Dans des décors somptueux, The Crown « retrace les rivalités politiques, intrigues et événements qui ont marqué le règne de la reine Elizabeth II et la seconde moitié du XXe siècle », indique Netflix, qui a déjà produit quatre des six saisons annoncées. Si elle reste une fiction et non un documentaire, avec son lot de situations et dialogues, cette série permet aussi de se replonger dans l’atmosphère des années 1980, son climat politique, sa musique, sa mode. On recommande vivement, avec, en complément, l’excellent ouvrage The Crown, le vrai du faux qui passe au crible les 30 premiers épisodes.

 

 

Le podcast

Après une parenthèse de quelques mois, Clémence Hacquart vient de lancer la troisième saison de Magma. Un podcast qui livre, une fois par mois, le récit d’une page d’histoire par une personne qui l’a vécue de l’intérieur. Pêle-mêle, on citera l’affaire du Rainbow Warrior, les années Sida, l’ordre du Temple solaire, les bébés volés ou encore le 11-Septembre. La forme est à la hauteur du fond. Disponible sur Apple podcasts, Deezer, Spotify, etc.

 

Le livre

Vous avez des fans de foot autour de vous ? Proposez-leur de se cultiver par l’intermédiaire de leur sport favori.

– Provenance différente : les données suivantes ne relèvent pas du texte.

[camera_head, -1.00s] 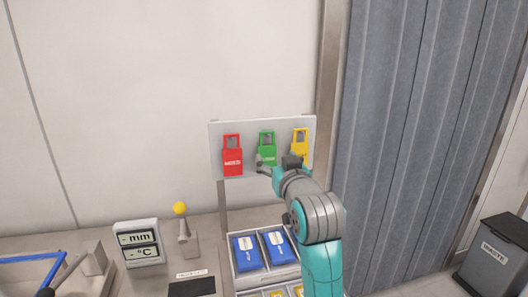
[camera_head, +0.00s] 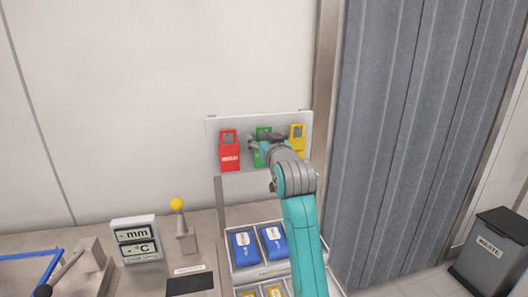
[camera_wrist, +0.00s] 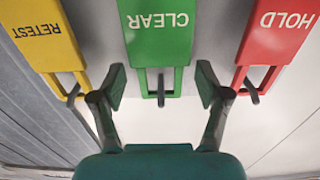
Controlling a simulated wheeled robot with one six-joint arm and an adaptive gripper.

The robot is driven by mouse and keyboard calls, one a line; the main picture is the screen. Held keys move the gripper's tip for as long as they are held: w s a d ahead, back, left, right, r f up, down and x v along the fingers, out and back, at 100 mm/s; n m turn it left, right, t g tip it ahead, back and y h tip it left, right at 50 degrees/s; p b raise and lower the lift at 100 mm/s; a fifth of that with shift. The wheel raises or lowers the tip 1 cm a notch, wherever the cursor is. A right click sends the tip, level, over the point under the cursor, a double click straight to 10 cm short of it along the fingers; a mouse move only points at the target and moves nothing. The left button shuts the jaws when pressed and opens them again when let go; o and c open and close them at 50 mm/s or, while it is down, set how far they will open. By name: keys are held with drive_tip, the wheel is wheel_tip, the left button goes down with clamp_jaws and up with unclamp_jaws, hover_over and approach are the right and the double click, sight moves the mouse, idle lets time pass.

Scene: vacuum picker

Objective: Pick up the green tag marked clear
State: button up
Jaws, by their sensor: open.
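The green tag (camera_wrist: 160,40) reads CLEAR and hangs by its slotted end on a peg, between the other two tags in the wrist view. In the head view the green tag (camera_head: 263,132) is mostly hidden behind my gripper (camera_head: 262,143). In the wrist view my gripper (camera_wrist: 160,93) is open, with one finger on each side of the tag's slotted end. A gap shows between each finger and the tag. How deep the fingers reach is hard to tell.
A red HOLD tag (camera_head: 229,157) and a yellow RETEST tag (camera_head: 297,135) hang close on either side on the grey board (camera_head: 212,125). Below stand a tray with blue packets (camera_head: 244,248), a display (camera_head: 136,240) and a yellow-topped stand (camera_head: 186,240). A grey curtain (camera_head: 410,130) hangs right.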

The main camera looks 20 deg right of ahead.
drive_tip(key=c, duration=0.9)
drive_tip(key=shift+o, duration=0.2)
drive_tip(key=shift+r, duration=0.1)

Pourquoi l’Italie, l’Allemagne ou encore les Pays-Bas n’arborent-elles pas les couleurs de leurs drapeaux ? Saviez-vous que l’Inter Milan avait dû changer temporairement de nom sous le régime fasciste ? Deux anecdotes parmi toutes celles qu’Olivier Corbobesse énumère dans L'Histoire racontée par le football en parallèle du récit historique du monde qu’il brosse, de l’antiquité à nos jours. Le contenu, riche et passionnant mérite qu’on s’accroche malgré une mise en page parfois austère.

 

Le jeu video

Pour faire court, chaque opus de la saga Assassin’s Creed transporte le joueur dans différents univers historiques : Antiquité, croisades, Renaissance, révolution française, etc. et, dernièrement l’époque des vikings. L’un des points forts reste la sensation de pouvoir évoluer librement dans ce monde ouvert pour remplir différentes missions.

 

La chaîne YouTube

Nota Bene est probablement la plus connue des chaînes YouTube francophones spécialisées dans l’histoire. Depuis 2014, Benjamin Brillaud y propose très régulièrement des vidéos avec l’objectif de « montrer que l'histoire est partout, tout le temps ». Ça marche, puisque ce passionné compte 1,5 million d’abonnés. Si certains spécialistes lui reprochent son profil (issu de la production audiovisuelle), son contenu plaide pour lui et, il y a quelques mois, il disait à Europe 1 que sa chaîne « n'a pas vocation à remplacer un cours ou un professeur, ce n'est pas du tout la même chose, c'est quelque chose qui vient en complément, qui accompagne ».

F.T.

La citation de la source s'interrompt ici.